Contando Chile a los extraños el suceso de 1953 bri­llarán nuestros ojos; la mera frase de «tenemos en marcha una reforma agraria» ha subido de golpe nuestra honra ciudadana nacional.

No pensar que ido el hacendado la suerte de las cose­chas va a ser menor. Los que trabajaron sin resquemor, muy lealmente para el hacendado no van a cruzarse de brazos pre­cisamente ahora. Siempre tuvieron para la oscura Madre Tie­rra ojos amorosos y un brazo sin regalonería para mudar los despeñaderos en llanada a fuerzas de dinamitas y para abrir los surcos de la hortetila como quien aliña el propio rostro.

Viajeros mexicanos, turistas americanos y gentes francesas me halagaron este elogio de Chile: «¡Que buen labrar, qué calidad y qué hermosura el campo de aquel Valle central!» Es esta la alabanza que más me conmueve. Hasta me engríe: ¡tan «bota­das», tan mal queridas y servidas he visto otras tierras de nuestra lenta y regalona América latina!

El Presidente Ibáñez, hacendado según me dicen, ha querido extender al campesinado de su Patria su propia alegría de Presidente rural, al revés de tantos que olvidaron la bella operación moral que era extender al prójimo su propio bien y su propia dicha. El mandatario ha querido borrar el absurdo eterno del hortelano sin huerta y de sus hijos sin fruta. Él ha cancelado la muy ancha y retardada deuda que Chile tenía res­pecto de sus labradores que conjuntamente con el minero son ciudadanos de nuestra patria.

Todos agradecemos el buen coraje, el escrito vertical y el desagravio de cuatro siglos ciegos y remolones. El manda­tario de Chile supo de una vez por todas que el País debía un desagravio ancho y rápido al hombre rural autor de nuestro paisaje, cancelador de la aridez, alegrador de nuestra mesa y padrino de nuestros niños.

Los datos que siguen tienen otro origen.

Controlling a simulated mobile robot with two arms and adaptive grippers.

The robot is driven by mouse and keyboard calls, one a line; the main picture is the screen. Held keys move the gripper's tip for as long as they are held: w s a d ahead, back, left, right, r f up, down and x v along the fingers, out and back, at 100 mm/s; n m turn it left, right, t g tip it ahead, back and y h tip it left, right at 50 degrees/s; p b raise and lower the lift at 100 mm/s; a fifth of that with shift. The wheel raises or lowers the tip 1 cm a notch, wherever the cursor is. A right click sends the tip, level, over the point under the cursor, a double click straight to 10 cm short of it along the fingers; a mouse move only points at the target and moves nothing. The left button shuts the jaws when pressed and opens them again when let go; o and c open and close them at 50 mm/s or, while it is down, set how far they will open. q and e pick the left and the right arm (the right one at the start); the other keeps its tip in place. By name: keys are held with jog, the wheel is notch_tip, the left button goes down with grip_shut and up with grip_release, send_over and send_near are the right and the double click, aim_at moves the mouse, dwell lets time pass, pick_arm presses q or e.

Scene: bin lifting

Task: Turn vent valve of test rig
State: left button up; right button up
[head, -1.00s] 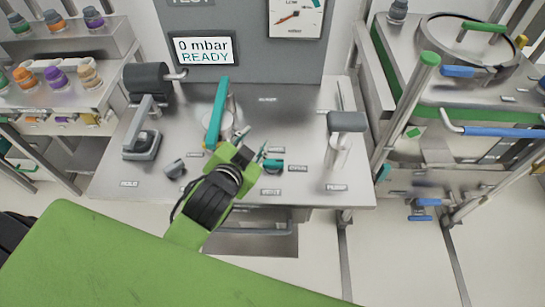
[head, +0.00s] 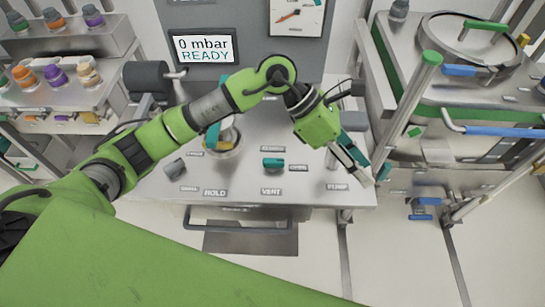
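The vent valve (head: 273,164) is a small teal knob on the grey panel top of the test rig (head: 245,185), above the VENT label. Small labels sit above it and to its right. Its handle looks to lie roughly sideways. My left gripper (head: 366,173) is to the right of the valve and apart from it, near the panel's right edge by the PUMP label. Its two fingers point down right, look slightly apart and hold nothing I can see. My right gripper is not in view.
The display (head: 204,47) reads 0 mbar READY. A grey knob (head: 175,168) sits left of the valve. A round-lidded vessel cart (head: 405,95) stands right; a bottle shelf (head: 70,105) stands left.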

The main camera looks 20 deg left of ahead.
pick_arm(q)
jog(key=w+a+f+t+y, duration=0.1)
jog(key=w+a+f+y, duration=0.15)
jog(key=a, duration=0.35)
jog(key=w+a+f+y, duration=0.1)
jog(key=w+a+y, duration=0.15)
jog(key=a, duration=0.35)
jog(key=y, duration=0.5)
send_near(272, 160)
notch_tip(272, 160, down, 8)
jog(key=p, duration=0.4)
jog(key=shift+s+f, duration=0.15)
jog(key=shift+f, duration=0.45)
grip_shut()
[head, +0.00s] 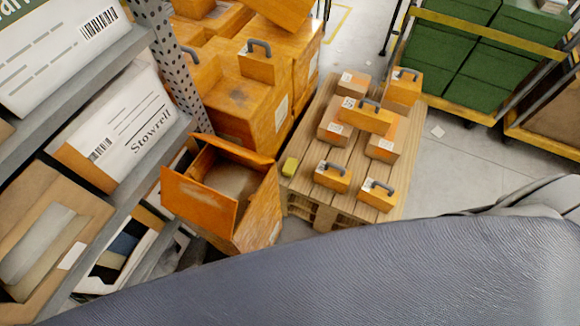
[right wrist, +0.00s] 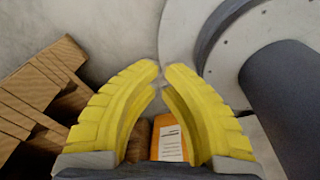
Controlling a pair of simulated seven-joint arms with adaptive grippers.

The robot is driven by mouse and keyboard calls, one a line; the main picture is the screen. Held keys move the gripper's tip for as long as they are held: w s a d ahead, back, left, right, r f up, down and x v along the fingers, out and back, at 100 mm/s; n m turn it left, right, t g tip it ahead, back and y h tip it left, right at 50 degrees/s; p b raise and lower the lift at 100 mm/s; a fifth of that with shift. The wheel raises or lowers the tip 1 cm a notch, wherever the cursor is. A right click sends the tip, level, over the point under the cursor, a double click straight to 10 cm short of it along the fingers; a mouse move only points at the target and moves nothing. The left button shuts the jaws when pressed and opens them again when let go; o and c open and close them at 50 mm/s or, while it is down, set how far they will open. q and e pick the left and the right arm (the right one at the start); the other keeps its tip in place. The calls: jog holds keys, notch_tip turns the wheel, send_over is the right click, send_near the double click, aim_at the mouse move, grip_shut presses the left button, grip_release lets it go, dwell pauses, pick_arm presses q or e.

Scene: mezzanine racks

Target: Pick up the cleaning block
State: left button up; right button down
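My right gripper (right wrist: 161,69) shows only in the right wrist view. Its yellow fingers converge and their tips nearly meet; I see nothing clearly gripped. An orange surface with a white label (right wrist: 172,143) and something brown show between the finger bases. My left gripper is in neither view.
An open orange box (head: 258,214) stands left of the pallet, with stacked orange boxes (head: 236,103) behind. Orange handled cases and cartons (head: 335,133) stand on the pallet. Shelving (head: 156,160) lines the left; green crates (head: 470,80) stand back right. Floor right of the pallet is clear.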

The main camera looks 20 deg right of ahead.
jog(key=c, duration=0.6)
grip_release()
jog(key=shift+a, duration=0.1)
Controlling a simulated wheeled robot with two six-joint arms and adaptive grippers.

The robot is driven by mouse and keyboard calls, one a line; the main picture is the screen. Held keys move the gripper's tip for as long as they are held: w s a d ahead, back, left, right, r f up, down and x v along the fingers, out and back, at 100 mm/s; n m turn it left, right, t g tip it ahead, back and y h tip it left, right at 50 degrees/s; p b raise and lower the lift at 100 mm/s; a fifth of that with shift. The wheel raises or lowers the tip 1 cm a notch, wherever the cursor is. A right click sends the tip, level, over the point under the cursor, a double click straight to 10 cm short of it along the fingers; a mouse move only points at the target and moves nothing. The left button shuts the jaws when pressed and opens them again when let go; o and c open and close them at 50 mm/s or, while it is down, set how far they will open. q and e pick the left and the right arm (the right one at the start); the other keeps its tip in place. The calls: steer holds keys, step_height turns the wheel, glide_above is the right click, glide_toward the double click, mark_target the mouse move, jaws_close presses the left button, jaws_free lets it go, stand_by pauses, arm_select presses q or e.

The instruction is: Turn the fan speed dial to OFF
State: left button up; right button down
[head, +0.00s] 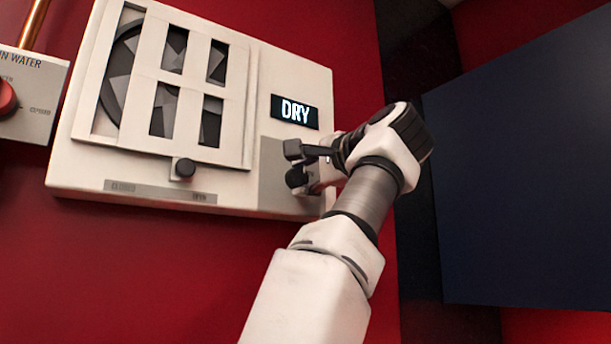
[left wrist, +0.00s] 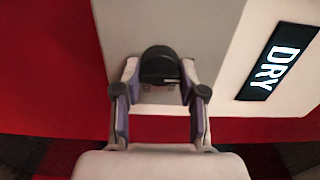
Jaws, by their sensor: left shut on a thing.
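The fan speed dial is a dark round knob (left wrist: 160,66) on the grey lower-right patch of a cream wall unit (head: 225,190). In the left wrist view my left gripper (left wrist: 158,80) has its two fingers on either side of the knob, closed on it. In the head view my left gripper (head: 303,165) is at the same patch, and its fingers and wrist hide most of the dial. The dial's markings are too small or covered, so I cannot tell its setting. A display (head: 295,111) above it reads DRY; it also shows in the left wrist view (left wrist: 278,62). My right gripper is not in view.
The unit has a slatted shutter (head: 190,90) over a fan, with a small dark knob (head: 184,168) below. At the far left is a water panel with a red knob (head: 6,97). A dark blue panel (head: 530,170) stands at right. The wall below is clear.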

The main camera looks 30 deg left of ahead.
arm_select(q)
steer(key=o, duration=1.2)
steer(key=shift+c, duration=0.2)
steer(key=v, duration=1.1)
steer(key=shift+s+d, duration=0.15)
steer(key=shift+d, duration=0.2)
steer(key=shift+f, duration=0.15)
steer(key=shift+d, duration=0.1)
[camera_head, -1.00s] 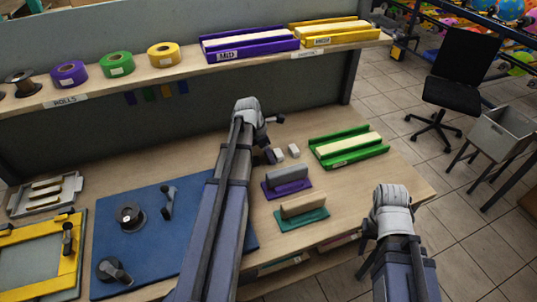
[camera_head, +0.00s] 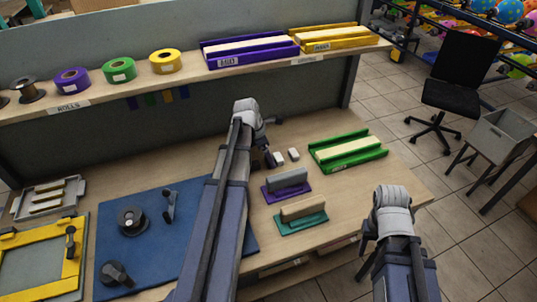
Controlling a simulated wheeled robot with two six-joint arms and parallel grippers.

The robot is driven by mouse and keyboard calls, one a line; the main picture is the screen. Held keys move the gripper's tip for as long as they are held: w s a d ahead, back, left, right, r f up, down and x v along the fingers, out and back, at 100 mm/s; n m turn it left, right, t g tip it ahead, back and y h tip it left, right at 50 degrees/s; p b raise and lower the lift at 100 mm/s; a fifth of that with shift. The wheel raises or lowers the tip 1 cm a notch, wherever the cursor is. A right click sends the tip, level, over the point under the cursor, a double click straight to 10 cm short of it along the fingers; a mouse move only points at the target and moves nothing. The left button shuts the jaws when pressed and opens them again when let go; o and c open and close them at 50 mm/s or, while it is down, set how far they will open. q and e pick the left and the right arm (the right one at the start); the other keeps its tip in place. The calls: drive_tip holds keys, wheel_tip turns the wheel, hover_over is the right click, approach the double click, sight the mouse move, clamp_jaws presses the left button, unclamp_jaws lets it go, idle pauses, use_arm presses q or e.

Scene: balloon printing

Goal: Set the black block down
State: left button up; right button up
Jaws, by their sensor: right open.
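My left arm reaches over the table in the middle, and its wrist hides most of my left gripper (camera_head: 273,138). A small dark piece (camera_head: 269,157) shows at the tabletop just beyond the wrist, beside two small white blocks (camera_head: 279,158). I cannot tell whether it is the black block or a gripper finger, nor whether it touches the table. My right gripper (camera_head: 366,243) is open and low at the table's front right edge, with its fingers partly hidden behind its wrist.
A purple-based stamp (camera_head: 288,181) and a green-based one (camera_head: 302,212) stand right of my left arm. A green tray (camera_head: 349,152) lies at the right. A blue board (camera_head: 180,240) with a dark spool lies at the left. Bare tabletop (camera_head: 365,190) shows at the right.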

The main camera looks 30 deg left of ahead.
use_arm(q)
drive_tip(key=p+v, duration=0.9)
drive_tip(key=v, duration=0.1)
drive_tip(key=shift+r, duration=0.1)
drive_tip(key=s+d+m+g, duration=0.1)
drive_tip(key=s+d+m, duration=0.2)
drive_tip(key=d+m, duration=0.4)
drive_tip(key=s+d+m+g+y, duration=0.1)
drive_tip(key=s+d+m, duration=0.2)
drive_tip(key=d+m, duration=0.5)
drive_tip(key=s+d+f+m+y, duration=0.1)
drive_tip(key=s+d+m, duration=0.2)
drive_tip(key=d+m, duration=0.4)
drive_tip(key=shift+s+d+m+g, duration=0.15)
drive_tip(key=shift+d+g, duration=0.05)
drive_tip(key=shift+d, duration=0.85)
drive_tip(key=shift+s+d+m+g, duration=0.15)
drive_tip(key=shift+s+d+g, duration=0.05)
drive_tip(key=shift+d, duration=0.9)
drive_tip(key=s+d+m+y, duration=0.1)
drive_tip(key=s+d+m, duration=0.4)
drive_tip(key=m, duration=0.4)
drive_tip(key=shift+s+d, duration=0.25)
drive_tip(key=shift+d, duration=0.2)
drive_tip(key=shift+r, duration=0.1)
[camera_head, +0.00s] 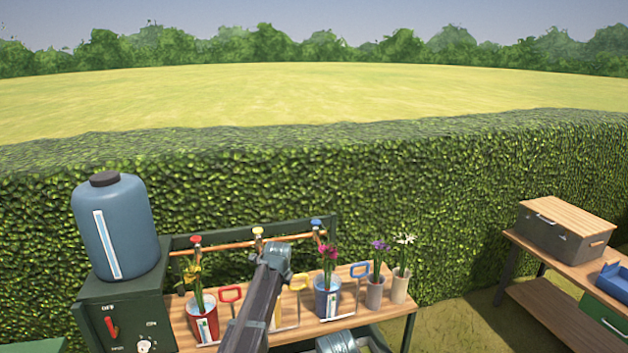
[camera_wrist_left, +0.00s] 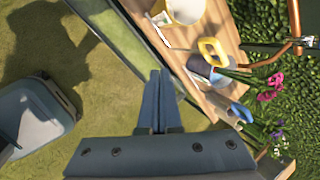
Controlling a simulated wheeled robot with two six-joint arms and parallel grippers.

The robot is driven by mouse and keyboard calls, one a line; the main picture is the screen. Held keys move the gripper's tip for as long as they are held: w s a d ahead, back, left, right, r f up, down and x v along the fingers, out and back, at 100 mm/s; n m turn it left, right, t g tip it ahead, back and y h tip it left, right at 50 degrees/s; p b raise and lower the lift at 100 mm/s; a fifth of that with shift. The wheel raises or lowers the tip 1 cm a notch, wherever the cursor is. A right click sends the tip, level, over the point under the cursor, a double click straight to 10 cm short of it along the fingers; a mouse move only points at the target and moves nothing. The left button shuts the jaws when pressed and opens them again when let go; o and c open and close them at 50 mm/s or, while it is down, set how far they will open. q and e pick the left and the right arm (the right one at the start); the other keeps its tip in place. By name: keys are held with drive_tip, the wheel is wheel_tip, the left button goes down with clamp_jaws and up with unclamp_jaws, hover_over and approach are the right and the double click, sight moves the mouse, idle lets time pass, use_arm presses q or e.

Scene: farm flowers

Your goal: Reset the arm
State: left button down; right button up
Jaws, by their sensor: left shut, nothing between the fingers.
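My left gripper (camera_wrist_left: 157,100) shows in the left wrist view with its two dark fingers together and nothing between them. It is in front of the wooden flower table's long edge, apart from the pots. In the head view a dark link of my arm crosses the table's middle and hides part of it; the fingertips cannot be made out there. My right gripper is not in view.
The table (camera_head: 345,322) bears a red pot (camera_head: 203,320), a blue pot (camera_head: 327,300) and two slim vases with flowers. A blue tank (camera_head: 116,225) stands on a green cabinet (camera_head: 128,305) at left. A second table (camera_head: 560,256) stands right. A hedge runs behind.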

Cuenten esta Pascua florida los padres a los chiquillos, cuenten el segundo nacimiento de Chile en la Reforma Agraria. Hemos inventado muchas fiestas mayores por causas pequeñas o vulgares, la más linda y más fundada será desde hoy la de esa reforma agraria del año…. El «hombre de la tierra» que no tenía a esta sino por azar, ya la tendrá con sólo nacer, vivir y morir en campesino.

¡Viva la Patria en su segunda y real emancipación de su suelo!